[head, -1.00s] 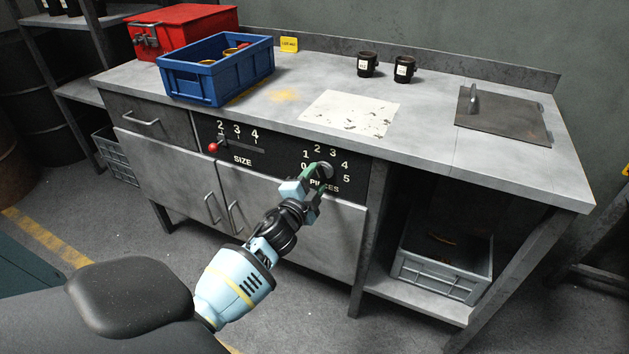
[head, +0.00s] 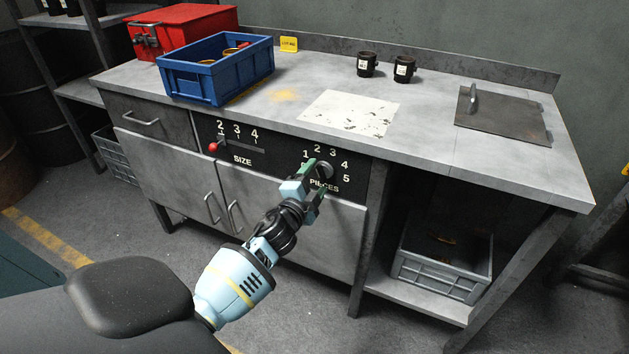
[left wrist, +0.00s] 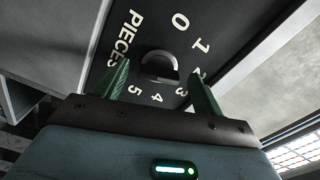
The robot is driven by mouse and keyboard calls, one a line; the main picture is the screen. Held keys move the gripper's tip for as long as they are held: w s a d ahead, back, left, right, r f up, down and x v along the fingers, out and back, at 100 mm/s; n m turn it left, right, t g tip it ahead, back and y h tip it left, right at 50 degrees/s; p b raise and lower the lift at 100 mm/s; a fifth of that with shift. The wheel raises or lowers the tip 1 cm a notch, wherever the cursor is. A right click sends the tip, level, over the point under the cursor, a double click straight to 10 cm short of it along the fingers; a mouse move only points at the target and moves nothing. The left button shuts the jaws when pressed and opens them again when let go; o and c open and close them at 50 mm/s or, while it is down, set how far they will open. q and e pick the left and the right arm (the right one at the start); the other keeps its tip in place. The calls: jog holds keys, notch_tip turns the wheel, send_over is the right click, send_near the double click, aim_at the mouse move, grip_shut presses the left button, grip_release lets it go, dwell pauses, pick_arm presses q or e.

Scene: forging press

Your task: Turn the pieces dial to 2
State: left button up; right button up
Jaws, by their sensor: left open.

——

→ **Problem requirements**:
The required output is the span of lines from the one containing "State: left button up; right button up" to the last line, reproduced character for character.

→ **Full response**:
State: left button up; right button up
Jaws, by their sensor: left open.

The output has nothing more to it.